Task prompt — Pictures in the entries below are excluded; copy only the lines from the one containing "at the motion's" to the one containing "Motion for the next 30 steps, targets", both included.
* START *
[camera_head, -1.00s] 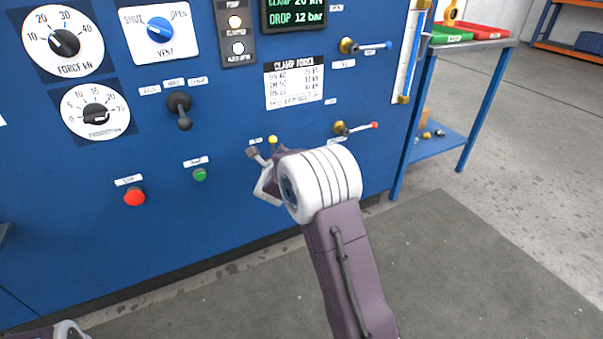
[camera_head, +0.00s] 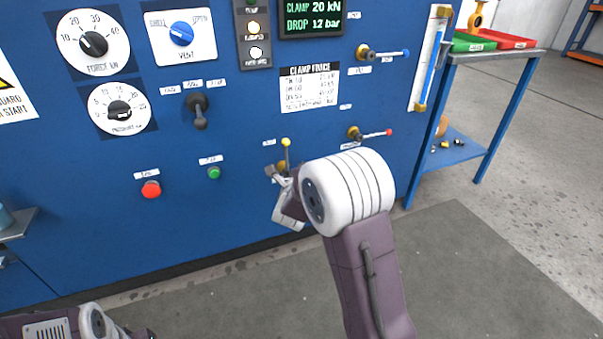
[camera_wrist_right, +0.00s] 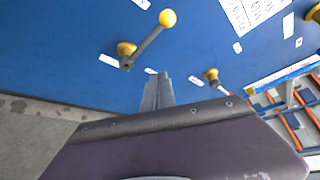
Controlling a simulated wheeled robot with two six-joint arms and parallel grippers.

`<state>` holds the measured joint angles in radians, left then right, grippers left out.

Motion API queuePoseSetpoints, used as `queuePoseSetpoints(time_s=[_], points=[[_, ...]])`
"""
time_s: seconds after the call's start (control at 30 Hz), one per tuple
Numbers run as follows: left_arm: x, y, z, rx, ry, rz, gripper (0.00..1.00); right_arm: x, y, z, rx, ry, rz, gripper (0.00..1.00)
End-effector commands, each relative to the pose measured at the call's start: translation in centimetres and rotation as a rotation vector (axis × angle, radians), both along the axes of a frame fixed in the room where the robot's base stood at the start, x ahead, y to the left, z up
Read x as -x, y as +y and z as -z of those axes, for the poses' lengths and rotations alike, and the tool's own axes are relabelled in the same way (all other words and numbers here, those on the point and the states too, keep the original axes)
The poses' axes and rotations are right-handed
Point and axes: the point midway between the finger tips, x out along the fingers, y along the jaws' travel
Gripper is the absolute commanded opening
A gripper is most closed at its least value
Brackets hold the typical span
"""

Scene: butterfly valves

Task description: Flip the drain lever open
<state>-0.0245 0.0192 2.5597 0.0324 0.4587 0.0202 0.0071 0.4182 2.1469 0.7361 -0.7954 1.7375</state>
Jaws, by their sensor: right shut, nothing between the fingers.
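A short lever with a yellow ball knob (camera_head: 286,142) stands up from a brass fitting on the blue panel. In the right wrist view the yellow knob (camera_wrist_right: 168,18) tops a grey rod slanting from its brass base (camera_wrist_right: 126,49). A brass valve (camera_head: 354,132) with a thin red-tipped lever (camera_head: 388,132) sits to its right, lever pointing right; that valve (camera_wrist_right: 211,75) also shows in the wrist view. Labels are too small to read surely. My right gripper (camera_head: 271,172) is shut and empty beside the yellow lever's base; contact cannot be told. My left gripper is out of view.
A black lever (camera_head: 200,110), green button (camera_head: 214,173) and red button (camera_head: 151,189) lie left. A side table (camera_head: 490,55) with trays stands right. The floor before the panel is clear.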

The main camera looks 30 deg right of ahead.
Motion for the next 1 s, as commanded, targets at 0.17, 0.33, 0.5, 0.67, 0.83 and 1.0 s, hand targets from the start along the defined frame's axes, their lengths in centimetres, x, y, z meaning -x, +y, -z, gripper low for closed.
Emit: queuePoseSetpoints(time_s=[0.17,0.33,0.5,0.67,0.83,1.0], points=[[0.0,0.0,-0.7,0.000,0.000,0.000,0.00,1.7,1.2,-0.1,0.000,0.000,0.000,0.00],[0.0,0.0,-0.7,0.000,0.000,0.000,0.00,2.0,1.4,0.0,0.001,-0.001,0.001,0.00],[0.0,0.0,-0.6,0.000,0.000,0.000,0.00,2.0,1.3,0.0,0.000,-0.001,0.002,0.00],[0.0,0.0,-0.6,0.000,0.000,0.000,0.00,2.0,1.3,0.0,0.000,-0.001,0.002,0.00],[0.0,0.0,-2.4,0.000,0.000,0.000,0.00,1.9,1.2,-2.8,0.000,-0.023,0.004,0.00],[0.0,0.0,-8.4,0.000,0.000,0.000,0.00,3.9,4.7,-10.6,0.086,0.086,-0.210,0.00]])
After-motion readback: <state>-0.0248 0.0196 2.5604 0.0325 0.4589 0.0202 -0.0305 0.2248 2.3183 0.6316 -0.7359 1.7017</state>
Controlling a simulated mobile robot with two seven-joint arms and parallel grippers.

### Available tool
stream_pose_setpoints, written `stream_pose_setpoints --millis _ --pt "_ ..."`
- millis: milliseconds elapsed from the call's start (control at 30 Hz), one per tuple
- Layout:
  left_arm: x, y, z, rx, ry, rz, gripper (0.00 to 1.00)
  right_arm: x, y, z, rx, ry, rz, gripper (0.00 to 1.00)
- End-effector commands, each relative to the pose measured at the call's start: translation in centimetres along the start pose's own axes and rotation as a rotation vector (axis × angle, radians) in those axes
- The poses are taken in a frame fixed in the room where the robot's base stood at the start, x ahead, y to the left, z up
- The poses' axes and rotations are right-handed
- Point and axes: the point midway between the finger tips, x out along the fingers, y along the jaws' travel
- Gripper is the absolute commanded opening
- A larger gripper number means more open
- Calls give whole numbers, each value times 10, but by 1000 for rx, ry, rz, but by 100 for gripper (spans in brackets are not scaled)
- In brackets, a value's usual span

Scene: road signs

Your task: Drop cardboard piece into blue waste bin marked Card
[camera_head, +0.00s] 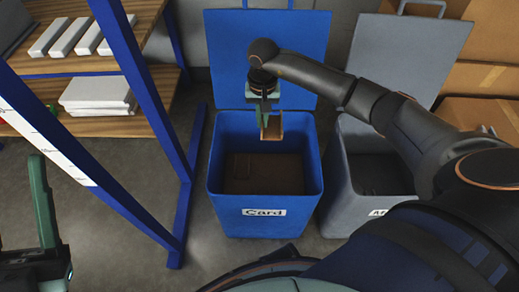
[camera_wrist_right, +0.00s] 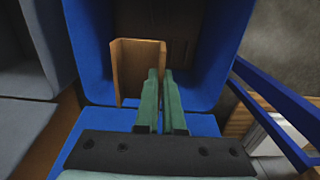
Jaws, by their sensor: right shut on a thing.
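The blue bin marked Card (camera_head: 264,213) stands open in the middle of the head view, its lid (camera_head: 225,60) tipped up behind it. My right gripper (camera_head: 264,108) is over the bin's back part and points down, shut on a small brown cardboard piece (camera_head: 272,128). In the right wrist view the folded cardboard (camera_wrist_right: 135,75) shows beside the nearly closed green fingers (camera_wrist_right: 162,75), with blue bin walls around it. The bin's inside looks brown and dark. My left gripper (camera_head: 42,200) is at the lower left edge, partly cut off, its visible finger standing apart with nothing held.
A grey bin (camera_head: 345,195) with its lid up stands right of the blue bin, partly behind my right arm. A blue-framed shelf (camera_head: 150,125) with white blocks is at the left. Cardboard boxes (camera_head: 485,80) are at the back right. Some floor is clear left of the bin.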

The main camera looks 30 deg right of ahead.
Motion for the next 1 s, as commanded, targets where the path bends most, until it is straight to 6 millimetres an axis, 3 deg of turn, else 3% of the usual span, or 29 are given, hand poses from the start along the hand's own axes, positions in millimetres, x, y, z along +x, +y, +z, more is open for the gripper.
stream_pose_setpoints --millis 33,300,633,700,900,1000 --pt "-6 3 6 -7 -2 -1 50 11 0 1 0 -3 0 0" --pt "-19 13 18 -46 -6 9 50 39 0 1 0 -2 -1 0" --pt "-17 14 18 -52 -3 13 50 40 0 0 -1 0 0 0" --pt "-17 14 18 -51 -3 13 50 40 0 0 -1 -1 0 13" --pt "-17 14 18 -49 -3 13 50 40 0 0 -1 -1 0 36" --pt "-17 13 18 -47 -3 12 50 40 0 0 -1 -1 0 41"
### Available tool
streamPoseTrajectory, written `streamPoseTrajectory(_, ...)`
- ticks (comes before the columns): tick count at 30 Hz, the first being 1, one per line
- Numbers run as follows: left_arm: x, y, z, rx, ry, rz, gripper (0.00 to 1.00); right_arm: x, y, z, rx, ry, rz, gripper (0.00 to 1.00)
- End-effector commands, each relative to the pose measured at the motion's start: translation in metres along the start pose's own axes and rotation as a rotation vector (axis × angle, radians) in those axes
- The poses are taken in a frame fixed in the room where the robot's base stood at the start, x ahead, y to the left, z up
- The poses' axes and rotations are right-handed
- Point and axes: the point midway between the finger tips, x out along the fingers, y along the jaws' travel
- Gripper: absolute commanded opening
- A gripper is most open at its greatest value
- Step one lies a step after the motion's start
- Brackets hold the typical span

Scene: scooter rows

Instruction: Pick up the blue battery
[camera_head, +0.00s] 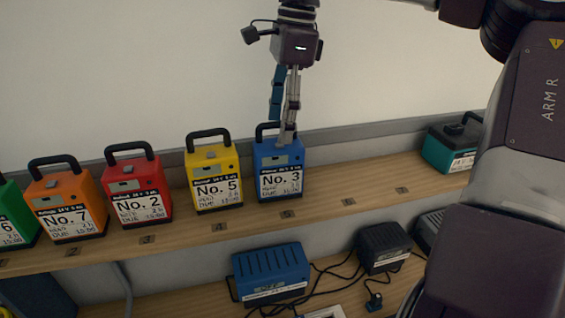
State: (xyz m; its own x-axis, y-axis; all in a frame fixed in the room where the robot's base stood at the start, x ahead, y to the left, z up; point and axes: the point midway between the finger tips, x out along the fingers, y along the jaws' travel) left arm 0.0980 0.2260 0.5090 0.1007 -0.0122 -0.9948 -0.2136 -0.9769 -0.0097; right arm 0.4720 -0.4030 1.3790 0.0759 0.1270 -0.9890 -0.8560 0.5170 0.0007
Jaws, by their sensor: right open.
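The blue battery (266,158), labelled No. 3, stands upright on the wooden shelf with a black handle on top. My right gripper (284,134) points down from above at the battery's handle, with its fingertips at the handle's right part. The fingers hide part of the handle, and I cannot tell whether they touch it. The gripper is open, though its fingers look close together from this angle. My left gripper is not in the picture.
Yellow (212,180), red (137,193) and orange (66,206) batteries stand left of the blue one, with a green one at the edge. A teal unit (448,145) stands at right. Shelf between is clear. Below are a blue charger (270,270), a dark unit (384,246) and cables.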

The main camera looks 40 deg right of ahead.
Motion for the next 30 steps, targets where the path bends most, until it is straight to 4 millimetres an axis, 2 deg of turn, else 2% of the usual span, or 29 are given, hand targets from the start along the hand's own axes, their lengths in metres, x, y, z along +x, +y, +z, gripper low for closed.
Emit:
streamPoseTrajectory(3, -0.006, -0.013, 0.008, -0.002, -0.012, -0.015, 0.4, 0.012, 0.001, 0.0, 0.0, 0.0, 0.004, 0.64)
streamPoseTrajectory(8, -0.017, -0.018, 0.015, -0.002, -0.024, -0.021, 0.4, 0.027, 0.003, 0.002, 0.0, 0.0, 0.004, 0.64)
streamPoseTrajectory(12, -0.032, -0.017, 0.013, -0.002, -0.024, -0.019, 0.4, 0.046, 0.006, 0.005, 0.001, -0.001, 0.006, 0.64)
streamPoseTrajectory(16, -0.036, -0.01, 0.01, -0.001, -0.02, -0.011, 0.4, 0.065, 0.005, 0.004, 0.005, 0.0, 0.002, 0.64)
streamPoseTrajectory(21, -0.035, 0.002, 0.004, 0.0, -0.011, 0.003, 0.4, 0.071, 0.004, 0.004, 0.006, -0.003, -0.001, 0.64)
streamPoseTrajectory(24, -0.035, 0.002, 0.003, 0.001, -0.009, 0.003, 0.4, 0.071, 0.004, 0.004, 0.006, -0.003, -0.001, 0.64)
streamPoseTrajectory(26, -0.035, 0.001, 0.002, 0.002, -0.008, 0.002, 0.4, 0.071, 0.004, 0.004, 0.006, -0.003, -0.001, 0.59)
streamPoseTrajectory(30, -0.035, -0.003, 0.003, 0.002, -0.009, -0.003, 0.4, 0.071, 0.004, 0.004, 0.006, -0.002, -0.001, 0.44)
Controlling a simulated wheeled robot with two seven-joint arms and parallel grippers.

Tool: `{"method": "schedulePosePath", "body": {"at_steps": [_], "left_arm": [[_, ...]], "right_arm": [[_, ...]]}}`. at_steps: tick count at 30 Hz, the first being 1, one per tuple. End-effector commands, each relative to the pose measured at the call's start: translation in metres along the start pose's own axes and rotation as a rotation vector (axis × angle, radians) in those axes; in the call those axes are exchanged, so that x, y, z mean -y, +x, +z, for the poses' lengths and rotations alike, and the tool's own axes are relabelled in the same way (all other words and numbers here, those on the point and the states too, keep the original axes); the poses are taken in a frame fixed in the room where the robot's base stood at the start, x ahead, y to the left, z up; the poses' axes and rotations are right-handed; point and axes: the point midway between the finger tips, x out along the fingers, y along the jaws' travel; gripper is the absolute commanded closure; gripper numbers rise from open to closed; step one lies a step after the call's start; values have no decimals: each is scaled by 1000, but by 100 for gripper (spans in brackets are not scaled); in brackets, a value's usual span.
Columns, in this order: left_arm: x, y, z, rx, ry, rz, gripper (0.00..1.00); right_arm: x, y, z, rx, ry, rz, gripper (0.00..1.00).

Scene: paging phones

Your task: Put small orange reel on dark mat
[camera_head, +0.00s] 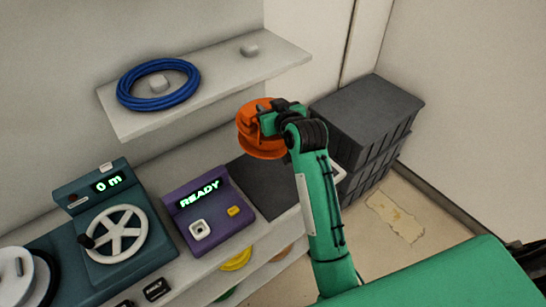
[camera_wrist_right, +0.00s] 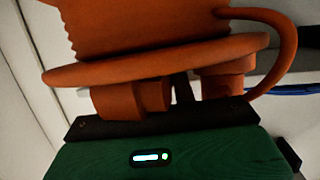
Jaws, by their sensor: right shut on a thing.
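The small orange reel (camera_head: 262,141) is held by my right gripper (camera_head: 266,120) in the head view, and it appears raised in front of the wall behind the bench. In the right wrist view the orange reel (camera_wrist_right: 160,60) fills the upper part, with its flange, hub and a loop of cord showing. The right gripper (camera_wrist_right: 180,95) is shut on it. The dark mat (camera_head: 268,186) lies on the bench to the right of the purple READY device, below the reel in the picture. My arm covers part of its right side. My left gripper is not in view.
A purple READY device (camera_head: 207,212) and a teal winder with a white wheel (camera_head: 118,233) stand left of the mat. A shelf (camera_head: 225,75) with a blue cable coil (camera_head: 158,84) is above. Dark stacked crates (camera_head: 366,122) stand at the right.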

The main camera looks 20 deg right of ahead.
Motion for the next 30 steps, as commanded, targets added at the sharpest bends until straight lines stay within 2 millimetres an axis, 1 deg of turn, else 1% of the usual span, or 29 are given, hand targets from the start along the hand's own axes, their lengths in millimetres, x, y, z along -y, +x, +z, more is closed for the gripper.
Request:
* END *
Finished exercise —
- End-effector commands, each relative to the pose measured at the motion's start: translation in metres along the start pose's own axes and rotation as a rotation vector (axis × angle, radians) in those axes
- The poses are taken in a frame fixed in the room where the robot's base stood at the start, x ahead, y to the left, z up
- The poses' axes and rotations are right-handed
- Point and axes: the point midway between the finger tips, x out along the fingers, y along the jaws' travel
- Gripper: absolute commanded opening
- A gripper is most open at its greatest value
- Step one lies a step after the motion's start
- Brackets hold the typical span

Scene: scooter rows

Instruction: Pick up the blue battery
[camera_head, +0.00s] 
State: (xyz m; its own x-axis, y-axis; all in a frame fixed in the room where the robot's base stood at the start, x ahead, y to the left, z up; point and axes: the point midway between the finger tips, x out along the fingers, y along the jaws' travel) left arm 0.0980 0.2260 0.5090 0.1007 -0.0122 -0.9948 -0.2136 -0.9769 -0.0097; right arm 0.4720 -0.4030 1.3790 0.0759 0.1270 -0.9890 -0.8560 0.5170 0.0007
Jaws, by their sensor: right open.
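The blue battery (266,158), labelled No. 3, stands upright on the wooden shelf with a black handle on top. My right gripper (284,134) points down from above at the battery's handle, with its fingertips at the handle's right part. The fingers hide part of the handle, and I cannot tell whether they touch it. The gripper is open, though its fingers look close together from this angle. My left gripper is not in the picture.
Yellow (212,180), red (137,193) and orange (66,206) batteries stand left of the blue one, with a green one at the edge. A teal unit (448,145) stands at right. Shelf between is clear. Below are a blue charger (270,270), a dark unit (384,246) and cables.

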The main camera looks 40 deg right of ahead.
Motion for the next 30 steps, targets where the path bends most, until it is straight to 4 millimetres an axis, 2 deg of turn, else 2% of the usual span, or 29 are given, hand targets from the start along the hand's own axes, their lengths in metres, x, y, z along +x, +y, +z, gripper low for closed.

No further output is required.